==== Exercise data ====

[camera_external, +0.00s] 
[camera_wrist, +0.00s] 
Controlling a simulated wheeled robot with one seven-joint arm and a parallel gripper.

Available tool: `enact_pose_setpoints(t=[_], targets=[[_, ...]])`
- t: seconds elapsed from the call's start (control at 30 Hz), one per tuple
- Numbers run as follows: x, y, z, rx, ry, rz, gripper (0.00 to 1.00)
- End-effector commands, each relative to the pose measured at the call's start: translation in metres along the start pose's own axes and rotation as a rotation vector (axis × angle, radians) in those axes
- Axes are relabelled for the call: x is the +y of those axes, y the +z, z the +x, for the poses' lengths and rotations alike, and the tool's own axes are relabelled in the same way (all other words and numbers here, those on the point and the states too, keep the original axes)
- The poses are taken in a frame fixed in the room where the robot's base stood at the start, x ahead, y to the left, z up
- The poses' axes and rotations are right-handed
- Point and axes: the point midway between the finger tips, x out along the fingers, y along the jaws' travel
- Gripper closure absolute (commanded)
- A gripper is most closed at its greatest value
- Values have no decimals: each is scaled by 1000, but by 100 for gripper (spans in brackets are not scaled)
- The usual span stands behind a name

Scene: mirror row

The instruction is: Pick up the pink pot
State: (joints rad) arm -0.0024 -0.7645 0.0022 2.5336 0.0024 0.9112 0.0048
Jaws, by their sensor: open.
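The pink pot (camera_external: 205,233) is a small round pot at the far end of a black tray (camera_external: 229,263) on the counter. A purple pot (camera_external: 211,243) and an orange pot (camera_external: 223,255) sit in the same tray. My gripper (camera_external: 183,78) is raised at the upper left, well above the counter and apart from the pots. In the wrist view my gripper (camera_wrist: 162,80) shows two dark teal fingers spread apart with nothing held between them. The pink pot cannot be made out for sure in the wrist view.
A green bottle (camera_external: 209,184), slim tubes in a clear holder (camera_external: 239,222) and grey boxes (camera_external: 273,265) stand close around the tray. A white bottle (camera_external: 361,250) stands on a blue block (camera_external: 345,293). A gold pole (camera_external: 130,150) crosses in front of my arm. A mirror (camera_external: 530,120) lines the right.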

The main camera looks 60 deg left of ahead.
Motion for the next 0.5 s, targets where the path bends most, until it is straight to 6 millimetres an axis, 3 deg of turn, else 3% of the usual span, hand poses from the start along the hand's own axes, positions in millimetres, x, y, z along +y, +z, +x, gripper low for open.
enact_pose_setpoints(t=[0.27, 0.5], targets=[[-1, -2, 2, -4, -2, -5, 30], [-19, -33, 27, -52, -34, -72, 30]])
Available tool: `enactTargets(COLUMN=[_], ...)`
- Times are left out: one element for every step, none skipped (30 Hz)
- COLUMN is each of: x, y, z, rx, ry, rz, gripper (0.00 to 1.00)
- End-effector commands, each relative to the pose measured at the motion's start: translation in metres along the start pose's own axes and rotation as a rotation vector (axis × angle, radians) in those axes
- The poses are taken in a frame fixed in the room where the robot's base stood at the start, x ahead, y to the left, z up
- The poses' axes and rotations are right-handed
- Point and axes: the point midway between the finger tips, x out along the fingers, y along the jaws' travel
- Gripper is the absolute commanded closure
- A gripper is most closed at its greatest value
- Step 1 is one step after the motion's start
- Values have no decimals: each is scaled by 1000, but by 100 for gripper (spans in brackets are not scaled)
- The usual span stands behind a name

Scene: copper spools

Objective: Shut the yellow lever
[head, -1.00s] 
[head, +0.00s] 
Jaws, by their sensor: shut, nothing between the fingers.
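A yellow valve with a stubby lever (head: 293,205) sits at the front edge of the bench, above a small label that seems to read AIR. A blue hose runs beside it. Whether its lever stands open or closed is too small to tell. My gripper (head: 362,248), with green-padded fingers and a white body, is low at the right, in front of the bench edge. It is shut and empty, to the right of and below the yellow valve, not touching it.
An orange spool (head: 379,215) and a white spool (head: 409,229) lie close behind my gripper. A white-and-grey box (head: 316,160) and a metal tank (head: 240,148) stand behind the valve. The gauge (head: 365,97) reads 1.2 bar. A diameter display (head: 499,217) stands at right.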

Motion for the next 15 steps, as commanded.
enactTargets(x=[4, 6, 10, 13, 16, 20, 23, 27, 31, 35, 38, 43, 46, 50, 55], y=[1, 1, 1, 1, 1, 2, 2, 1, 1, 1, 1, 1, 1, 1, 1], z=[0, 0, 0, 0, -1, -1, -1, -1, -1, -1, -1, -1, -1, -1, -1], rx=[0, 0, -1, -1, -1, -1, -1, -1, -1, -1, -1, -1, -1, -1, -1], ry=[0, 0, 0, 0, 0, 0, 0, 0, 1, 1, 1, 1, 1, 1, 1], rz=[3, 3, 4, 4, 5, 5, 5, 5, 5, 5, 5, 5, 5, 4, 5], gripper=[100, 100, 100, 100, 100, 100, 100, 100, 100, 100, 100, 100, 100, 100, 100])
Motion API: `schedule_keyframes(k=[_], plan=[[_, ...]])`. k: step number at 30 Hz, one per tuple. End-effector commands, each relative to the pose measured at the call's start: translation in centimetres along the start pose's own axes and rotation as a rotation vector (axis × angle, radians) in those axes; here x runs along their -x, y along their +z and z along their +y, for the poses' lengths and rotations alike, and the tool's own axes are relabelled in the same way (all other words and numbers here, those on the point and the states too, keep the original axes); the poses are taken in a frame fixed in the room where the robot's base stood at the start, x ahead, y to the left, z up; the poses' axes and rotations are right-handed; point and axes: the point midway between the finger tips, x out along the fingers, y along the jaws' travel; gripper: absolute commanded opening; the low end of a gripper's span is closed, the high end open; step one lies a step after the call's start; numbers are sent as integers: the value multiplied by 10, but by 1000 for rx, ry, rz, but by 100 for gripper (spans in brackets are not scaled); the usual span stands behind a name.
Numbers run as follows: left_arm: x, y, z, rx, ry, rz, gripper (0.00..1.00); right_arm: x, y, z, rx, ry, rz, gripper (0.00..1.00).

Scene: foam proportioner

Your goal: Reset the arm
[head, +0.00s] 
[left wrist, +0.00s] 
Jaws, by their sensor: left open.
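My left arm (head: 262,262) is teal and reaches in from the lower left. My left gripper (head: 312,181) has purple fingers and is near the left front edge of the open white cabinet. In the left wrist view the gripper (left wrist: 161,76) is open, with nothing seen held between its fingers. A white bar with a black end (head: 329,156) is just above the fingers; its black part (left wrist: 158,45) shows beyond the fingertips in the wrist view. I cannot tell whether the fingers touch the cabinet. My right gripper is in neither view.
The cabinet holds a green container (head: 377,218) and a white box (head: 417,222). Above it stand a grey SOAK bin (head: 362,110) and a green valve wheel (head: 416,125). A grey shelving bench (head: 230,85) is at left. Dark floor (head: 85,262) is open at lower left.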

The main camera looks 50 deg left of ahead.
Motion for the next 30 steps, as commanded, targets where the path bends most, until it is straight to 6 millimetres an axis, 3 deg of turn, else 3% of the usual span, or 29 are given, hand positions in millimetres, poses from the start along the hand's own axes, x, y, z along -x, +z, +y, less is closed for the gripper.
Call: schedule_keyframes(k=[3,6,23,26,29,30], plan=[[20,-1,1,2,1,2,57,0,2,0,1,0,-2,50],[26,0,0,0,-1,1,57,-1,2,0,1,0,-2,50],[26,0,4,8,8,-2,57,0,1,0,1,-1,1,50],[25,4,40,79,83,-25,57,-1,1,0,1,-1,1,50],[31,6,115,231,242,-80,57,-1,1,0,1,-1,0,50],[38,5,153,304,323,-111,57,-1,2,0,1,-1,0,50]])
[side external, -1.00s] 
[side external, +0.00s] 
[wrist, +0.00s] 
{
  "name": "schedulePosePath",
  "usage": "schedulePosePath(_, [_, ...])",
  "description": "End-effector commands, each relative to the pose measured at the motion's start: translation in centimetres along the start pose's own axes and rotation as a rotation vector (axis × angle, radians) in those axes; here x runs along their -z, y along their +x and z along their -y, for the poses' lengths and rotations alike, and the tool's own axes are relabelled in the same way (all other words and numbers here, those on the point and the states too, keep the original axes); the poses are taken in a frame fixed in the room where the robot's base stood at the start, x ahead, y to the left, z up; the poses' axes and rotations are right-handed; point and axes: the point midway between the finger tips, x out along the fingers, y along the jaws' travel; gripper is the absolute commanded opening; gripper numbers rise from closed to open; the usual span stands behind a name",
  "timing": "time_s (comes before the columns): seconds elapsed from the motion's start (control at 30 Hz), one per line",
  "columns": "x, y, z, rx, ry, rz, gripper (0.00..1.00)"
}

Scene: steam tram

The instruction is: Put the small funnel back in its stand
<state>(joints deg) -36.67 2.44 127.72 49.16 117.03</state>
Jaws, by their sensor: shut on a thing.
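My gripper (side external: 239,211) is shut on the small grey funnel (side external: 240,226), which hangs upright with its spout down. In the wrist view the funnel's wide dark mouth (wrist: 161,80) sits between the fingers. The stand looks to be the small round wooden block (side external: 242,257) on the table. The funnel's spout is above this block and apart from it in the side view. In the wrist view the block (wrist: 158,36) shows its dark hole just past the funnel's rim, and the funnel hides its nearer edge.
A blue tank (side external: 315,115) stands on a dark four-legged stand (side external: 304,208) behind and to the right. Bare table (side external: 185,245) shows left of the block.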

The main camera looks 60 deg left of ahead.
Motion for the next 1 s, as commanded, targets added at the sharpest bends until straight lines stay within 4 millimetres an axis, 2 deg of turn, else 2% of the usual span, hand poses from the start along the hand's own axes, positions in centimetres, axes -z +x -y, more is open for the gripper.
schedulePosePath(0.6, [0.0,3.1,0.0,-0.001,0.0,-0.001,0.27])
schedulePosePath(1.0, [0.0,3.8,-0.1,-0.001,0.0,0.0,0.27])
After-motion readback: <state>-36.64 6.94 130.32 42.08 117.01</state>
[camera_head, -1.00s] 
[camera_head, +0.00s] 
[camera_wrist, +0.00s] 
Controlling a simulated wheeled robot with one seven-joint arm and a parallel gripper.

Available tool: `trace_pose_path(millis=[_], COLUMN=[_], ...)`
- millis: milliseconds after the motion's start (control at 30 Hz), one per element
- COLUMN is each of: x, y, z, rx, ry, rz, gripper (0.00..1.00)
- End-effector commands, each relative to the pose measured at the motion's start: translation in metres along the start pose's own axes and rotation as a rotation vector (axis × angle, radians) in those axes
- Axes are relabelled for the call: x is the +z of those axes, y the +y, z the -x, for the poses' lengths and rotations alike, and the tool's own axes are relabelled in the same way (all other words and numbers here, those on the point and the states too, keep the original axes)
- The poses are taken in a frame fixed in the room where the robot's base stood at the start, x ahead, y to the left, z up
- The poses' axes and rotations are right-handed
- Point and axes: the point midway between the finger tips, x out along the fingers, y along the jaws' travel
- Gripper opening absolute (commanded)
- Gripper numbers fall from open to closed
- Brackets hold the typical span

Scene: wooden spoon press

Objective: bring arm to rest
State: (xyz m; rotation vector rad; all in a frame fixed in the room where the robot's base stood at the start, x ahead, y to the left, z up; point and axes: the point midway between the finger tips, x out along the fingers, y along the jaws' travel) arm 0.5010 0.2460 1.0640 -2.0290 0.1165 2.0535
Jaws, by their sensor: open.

====

» Exercise aim
Compute the number of lines above that contain the string "closure". Reply with that value only.

» Result of the exercise
2